Saved entries
──────────

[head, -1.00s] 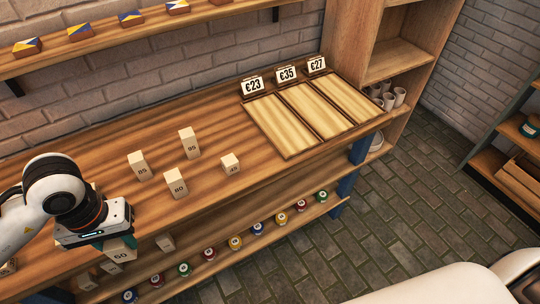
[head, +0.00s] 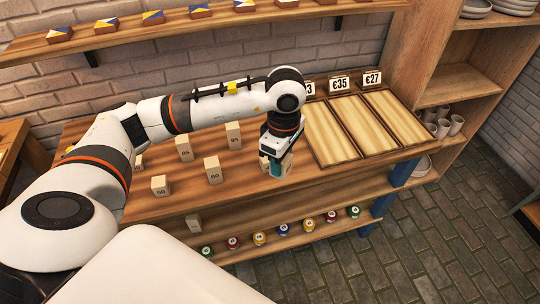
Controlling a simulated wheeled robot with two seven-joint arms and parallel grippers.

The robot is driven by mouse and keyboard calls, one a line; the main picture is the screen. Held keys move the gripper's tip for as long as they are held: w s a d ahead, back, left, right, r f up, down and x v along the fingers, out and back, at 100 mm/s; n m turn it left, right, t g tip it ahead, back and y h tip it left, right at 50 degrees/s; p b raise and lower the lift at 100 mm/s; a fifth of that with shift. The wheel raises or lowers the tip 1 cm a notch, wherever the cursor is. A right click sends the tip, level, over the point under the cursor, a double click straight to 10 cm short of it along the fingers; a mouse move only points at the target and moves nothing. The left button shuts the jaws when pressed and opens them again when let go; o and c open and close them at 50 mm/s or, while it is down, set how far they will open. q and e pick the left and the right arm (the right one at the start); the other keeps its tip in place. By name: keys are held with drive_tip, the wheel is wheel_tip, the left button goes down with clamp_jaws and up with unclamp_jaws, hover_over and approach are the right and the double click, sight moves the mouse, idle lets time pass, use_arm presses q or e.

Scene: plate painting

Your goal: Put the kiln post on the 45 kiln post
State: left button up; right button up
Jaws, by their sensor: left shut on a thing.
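My left gripper (head: 276,167) reaches across the bench to the right end of the row of posts. It is shut on a small pale block, the kiln post (head: 287,161), partly hidden by the teal fingers; its number cannot be read. The 45 kiln post is not clearly seen; the gripper covers the place where it stood. I cannot tell whether the held post touches it. My right gripper is not in view.
Posts marked 50 (head: 160,185), 85 (head: 184,148), 60 (head: 213,171) and 95 (head: 233,135) stand on the bench (head: 240,190). Wooden price-tagged boards (head: 332,135) lie just right of the gripper. Coloured jars (head: 283,229) line the shelf below.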

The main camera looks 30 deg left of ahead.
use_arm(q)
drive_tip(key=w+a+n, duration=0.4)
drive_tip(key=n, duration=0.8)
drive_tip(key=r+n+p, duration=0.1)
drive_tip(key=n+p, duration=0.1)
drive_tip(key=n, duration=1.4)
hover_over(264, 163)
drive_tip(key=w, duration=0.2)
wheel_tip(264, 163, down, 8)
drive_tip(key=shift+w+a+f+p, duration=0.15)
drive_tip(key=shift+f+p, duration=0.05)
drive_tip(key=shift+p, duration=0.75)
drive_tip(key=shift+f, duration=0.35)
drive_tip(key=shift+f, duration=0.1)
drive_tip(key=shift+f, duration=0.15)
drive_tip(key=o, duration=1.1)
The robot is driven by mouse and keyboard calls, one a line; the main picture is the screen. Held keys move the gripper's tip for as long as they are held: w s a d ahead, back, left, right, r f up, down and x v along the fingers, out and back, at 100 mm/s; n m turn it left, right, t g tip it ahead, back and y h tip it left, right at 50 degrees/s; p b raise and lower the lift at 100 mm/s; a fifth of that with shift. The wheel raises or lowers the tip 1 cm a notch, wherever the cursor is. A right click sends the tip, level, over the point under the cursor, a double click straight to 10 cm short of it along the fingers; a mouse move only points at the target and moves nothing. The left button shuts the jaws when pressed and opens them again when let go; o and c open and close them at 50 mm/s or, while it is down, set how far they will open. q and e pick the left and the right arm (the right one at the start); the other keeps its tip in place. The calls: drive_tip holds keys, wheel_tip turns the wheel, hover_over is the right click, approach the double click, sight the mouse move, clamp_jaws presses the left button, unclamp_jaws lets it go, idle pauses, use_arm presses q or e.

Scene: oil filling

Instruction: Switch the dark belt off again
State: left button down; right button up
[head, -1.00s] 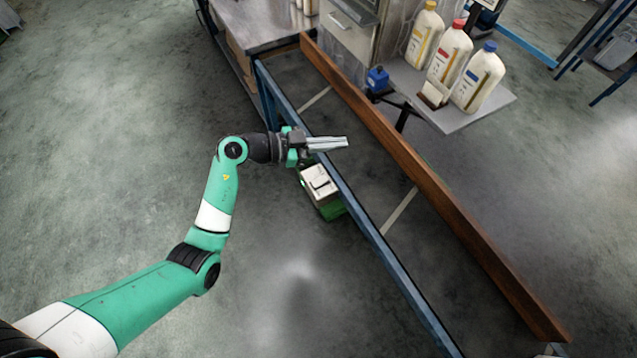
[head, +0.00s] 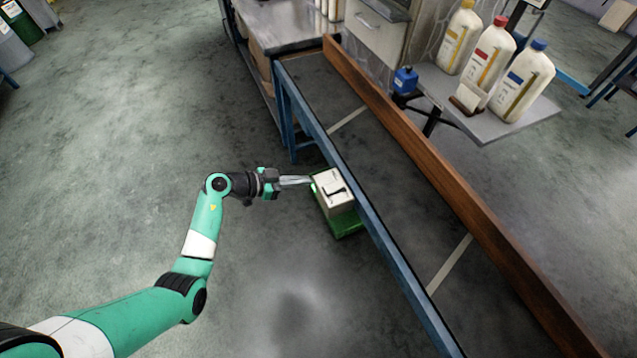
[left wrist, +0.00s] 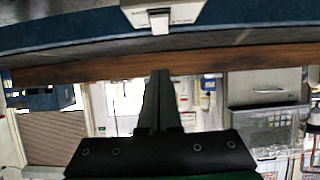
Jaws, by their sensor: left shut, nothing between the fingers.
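The dark belt (head: 400,192) runs between a blue rail and a brown wooden rail. A pale switch box (head: 334,205) with a dark slot or lever (head: 336,188) on top hangs at the blue rail's near side, with a green part under it. A small green spot shows at its left edge. My left gripper (head: 309,181) is shut and empty, its tips close to the box's left upper edge; I cannot tell if they touch. In the left wrist view the shut fingers (left wrist: 159,98) point towards the box (left wrist: 165,13) and its pale tab (left wrist: 160,27). My right gripper is not in view.
The blue rail (head: 385,240) stands right behind the box, with the brown rail (head: 455,185) beyond. Several bottles stand on a grey shelf (head: 530,118) at the right, near a small blue object (head: 405,80). The floor left of the box is clear.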

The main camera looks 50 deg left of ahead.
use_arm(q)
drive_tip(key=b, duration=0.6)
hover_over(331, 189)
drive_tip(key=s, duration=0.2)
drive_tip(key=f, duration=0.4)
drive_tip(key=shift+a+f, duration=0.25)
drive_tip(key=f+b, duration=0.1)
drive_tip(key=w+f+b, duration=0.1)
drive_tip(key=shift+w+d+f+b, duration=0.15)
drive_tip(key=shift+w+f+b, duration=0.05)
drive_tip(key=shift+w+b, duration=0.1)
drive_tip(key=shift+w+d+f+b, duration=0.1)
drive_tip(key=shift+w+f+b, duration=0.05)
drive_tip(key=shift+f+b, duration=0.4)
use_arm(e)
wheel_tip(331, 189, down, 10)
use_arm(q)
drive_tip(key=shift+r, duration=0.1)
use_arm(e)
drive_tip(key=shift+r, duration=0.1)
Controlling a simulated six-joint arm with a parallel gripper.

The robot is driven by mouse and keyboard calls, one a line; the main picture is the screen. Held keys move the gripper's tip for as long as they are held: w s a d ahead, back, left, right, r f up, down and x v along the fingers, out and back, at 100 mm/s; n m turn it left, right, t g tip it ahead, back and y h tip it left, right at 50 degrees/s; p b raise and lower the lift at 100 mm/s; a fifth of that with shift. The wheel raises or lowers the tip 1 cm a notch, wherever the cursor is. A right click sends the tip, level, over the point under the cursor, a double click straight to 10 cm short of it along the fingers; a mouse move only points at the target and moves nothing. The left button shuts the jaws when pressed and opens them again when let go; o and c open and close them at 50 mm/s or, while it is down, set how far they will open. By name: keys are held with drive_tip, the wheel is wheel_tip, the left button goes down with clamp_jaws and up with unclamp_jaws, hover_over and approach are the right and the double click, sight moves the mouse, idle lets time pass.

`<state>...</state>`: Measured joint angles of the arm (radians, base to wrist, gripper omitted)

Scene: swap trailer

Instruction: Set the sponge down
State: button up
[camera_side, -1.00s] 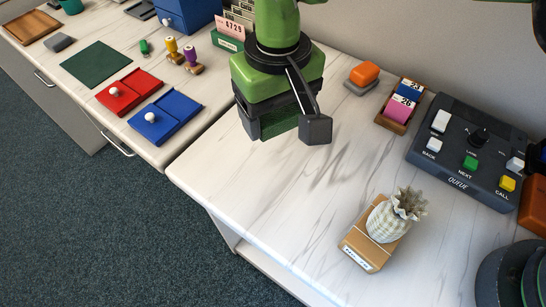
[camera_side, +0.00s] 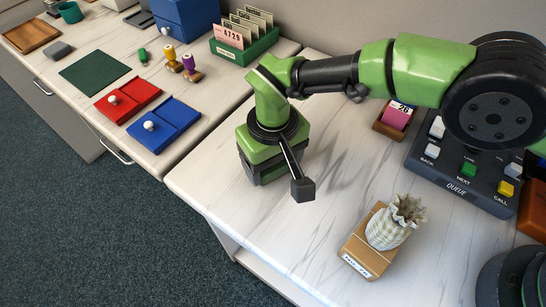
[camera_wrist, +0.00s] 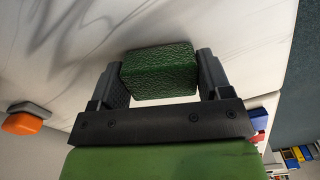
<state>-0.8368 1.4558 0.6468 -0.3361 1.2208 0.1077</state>
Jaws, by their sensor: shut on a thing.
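The sponge is a dark green textured block (camera_wrist: 160,72) in the wrist view. My gripper (camera_wrist: 159,62) is shut on it, with one dark finger against each side. In the side view, my gripper (camera_side: 275,180) points down, low over the left part of the near white counter. The sponge is mostly hidden there behind the gripper and its fingers. I cannot tell whether its underside touches the counter.
A pale pineapple-shaped pot (camera_side: 388,228) on a wooden stand (camera_side: 358,257) is right of my gripper. The button console (camera_side: 462,165) and a card holder (camera_side: 392,127) stand behind. An orange block on a grey base (camera_wrist: 24,122) shows in the wrist view. Counter around the gripper is clear.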

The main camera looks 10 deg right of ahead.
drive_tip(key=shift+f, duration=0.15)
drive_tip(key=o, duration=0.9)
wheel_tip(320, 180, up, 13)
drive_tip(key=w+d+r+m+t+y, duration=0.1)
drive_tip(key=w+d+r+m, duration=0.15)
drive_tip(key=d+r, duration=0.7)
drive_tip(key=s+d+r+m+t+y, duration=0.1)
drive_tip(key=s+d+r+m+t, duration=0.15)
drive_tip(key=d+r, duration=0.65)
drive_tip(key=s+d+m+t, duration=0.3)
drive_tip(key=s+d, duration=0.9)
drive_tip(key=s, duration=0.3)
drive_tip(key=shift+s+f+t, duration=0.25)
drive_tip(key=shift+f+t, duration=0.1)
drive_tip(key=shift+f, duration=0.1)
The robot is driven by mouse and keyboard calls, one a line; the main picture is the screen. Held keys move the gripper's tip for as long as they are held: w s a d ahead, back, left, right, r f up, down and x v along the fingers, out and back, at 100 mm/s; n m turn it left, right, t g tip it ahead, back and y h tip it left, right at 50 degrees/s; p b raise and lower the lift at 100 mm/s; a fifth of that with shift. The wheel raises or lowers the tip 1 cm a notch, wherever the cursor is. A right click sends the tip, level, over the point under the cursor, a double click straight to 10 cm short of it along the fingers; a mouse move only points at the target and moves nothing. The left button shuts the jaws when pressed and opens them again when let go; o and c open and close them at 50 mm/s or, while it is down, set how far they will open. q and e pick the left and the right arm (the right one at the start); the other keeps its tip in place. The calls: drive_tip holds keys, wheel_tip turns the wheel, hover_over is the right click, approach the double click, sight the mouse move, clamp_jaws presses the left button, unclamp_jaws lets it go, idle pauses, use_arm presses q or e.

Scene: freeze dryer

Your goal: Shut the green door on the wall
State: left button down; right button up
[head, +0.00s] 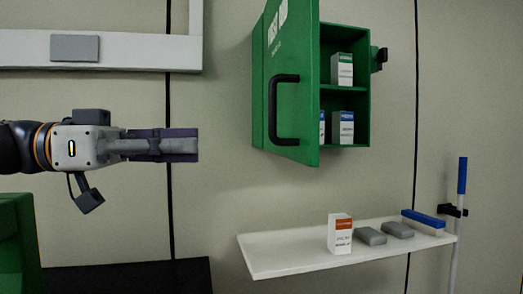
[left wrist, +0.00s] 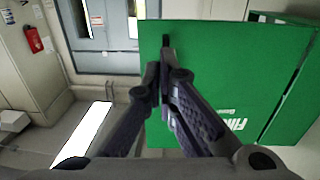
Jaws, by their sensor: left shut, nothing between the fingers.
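The green door (head: 292,85) of a green wall cabinet (head: 366,120) stands open in the head view, swung out toward me, with a black handle (head: 281,110) on its face. Boxes (head: 342,127) show on the cabinet's shelves. My left gripper (head: 196,145) is shut and empty, to the left of the door and apart from it in the head view. In the left wrist view the green door (left wrist: 225,75) fills the right half behind my left gripper's fingers (left wrist: 163,75). A dark piece of the handle shows just beyond the fingertips. My right gripper is not in view.
A white shelf (head: 290,260) below the cabinet holds a white and orange box (head: 340,233), two grey items (head: 384,233) and a blue-topped brush (head: 424,219). A blue-handled pole (head: 462,176) stands at right. The wall between my left gripper and the cabinet is bare.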

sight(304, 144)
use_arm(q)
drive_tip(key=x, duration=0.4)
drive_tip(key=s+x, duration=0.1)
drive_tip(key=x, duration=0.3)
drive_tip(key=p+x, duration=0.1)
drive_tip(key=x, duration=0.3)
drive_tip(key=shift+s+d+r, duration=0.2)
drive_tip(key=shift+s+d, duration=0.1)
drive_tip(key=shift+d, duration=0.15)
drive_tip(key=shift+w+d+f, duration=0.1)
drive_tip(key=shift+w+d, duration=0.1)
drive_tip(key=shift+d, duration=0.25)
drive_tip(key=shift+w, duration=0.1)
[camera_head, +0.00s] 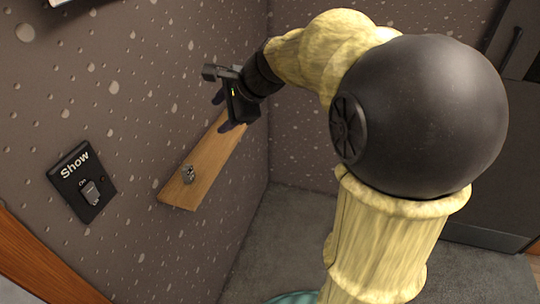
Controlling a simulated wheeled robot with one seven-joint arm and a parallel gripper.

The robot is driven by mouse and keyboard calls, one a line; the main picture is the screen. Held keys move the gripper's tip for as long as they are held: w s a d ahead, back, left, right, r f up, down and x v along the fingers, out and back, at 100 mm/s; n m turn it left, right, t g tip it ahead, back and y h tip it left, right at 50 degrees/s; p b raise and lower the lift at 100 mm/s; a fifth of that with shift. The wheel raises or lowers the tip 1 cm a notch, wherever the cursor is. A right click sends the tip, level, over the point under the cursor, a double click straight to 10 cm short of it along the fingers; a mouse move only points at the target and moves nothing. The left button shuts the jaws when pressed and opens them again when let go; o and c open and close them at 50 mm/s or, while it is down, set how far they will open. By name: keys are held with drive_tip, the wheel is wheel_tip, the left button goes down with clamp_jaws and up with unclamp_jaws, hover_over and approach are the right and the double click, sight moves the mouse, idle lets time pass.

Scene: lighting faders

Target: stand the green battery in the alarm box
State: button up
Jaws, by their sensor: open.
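My gripper (222,112) is open, above or beside the far end of a narrow wooden wall shelf (178,194). Its two dark fingers point down and left, apart from each other. I see nothing between them, though the view is small. I cannot make out a green battery in this view. I cannot identify an alarm box either. My arm and gripper hide the far end of the shelf and part of the wall behind it.
A small grey metallic object (188,175) is at the shelf's near end. A black panel (75,206) marked "Show" with a switch (91,193) is on the left wall. A dark cabinet (500,150) stands at right. Carpet (270,235) lies open below the shelf.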

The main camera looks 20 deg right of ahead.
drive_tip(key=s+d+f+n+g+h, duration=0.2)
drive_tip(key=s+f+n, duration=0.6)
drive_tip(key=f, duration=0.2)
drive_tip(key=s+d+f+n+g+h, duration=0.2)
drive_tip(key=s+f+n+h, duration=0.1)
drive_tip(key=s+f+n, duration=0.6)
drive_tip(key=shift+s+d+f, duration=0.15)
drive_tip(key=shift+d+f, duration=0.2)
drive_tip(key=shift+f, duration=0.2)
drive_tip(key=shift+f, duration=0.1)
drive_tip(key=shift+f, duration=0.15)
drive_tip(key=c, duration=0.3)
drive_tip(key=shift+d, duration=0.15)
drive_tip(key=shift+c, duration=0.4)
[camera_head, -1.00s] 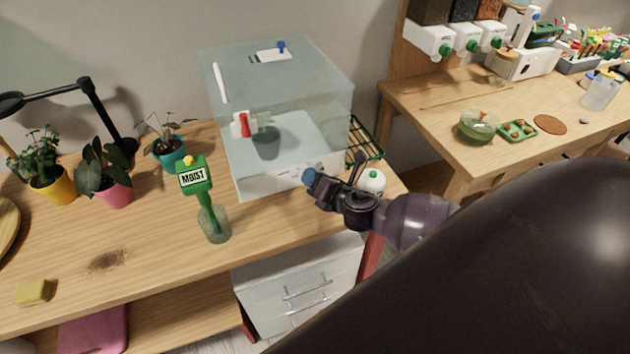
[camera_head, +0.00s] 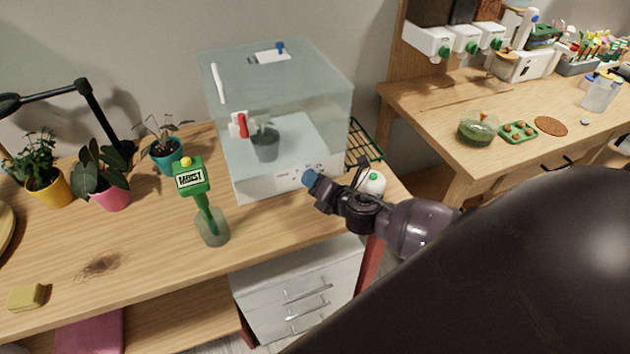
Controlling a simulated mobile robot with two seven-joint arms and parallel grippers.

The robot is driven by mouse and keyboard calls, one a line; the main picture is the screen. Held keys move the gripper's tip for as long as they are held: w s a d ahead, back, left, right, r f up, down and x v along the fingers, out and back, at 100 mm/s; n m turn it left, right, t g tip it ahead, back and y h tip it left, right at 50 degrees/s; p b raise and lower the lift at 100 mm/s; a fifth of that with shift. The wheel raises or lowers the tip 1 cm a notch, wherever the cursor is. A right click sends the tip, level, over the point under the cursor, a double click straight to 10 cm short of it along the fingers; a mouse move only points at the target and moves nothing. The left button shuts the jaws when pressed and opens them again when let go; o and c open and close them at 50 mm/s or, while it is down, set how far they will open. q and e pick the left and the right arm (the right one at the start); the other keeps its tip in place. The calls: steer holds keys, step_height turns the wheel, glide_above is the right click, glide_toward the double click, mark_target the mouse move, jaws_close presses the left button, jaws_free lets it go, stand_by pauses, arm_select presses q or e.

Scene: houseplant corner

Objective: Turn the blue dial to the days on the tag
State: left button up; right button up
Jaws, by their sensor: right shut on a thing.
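The blue dial (camera_head: 310,178) is at the front right of the white base (camera_head: 262,186) of a clear glass case (camera_head: 285,105). My right gripper (camera_head: 322,189) is shut on the dial, coming from the lower right, and covers part of it. Small marks (camera_head: 307,169) show on the base's front near the dial, too small to read. A white and red piece (camera_head: 241,125) is on the case's left front; I cannot tell whether it is the tag. A dark pot (camera_head: 265,146) is inside the case. My left gripper is not in view.
A green meter reading MOIST (camera_head: 190,178) stands in a glass holder (camera_head: 212,229) left of my gripper. A white round bottle (camera_head: 374,182) and a green wire rack (camera_head: 365,142) are close behind the gripper.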

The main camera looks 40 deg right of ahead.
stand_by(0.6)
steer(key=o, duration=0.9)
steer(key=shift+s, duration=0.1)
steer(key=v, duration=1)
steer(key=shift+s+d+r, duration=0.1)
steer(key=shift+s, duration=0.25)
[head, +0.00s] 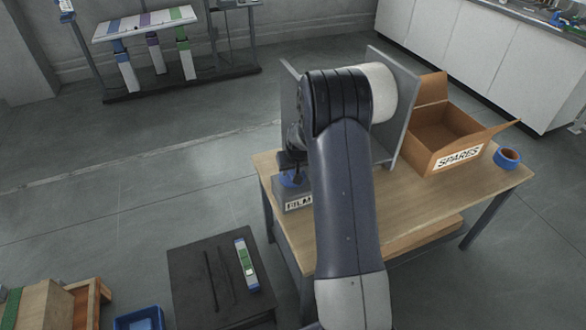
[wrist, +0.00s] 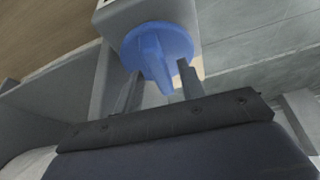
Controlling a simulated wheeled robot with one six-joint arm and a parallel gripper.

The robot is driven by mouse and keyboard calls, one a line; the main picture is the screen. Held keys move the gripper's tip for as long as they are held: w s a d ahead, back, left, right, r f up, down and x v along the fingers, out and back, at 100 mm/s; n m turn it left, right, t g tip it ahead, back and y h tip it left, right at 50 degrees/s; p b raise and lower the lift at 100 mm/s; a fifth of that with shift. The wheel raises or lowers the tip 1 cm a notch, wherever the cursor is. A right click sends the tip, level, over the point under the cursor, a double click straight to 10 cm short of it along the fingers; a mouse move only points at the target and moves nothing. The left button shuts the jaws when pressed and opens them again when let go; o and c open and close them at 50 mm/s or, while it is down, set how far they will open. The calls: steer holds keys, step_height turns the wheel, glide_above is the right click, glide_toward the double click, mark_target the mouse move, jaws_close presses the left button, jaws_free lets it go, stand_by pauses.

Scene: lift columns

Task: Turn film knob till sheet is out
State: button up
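The blue film knob (wrist: 151,43) is a round disc with a raised ridge on a grey box, large in the wrist view. My gripper (wrist: 159,72) has its two fingers apart, one on each side of the ridge, with a gap visible on both sides. I cannot tell whether the fingertips touch the disc. In the head view the knob (head: 291,179) shows just under my gripper's dark end, on the box (head: 299,203) labelled FILM at the table's left edge. My arm hides much of the area between two upright grey panels (head: 401,105). I see no film sheet.
The wooden table (head: 430,213) also bears an open SPARES carton (head: 441,134) and a blue tape roll (head: 507,157). A dark low stand (head: 202,273) holds a green-and-white column piece (head: 246,264) and thin rods. A blue bin (head: 139,318) is beside it.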

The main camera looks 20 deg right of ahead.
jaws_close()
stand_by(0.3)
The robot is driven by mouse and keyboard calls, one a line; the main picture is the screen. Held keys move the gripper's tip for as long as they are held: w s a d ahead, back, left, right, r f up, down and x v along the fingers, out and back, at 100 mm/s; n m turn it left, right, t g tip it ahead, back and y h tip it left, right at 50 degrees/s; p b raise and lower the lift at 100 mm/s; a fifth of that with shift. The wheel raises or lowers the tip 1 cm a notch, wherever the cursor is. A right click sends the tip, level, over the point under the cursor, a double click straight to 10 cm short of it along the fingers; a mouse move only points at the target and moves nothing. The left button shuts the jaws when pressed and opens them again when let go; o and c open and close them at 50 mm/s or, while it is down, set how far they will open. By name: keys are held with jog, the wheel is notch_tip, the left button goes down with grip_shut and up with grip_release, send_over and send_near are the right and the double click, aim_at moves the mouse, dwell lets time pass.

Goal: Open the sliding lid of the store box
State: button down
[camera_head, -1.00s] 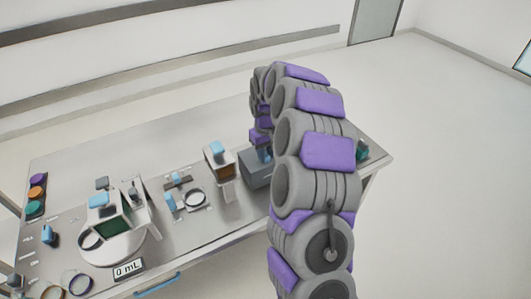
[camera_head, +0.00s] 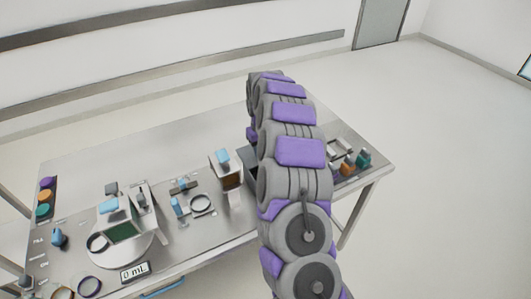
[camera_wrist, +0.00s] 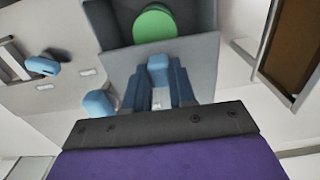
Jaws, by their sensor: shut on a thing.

──────────

• [What is being asked] Reply with the number of lines in the preceding entries that contain "Your", and no other words.

• [Output for this exercise] 2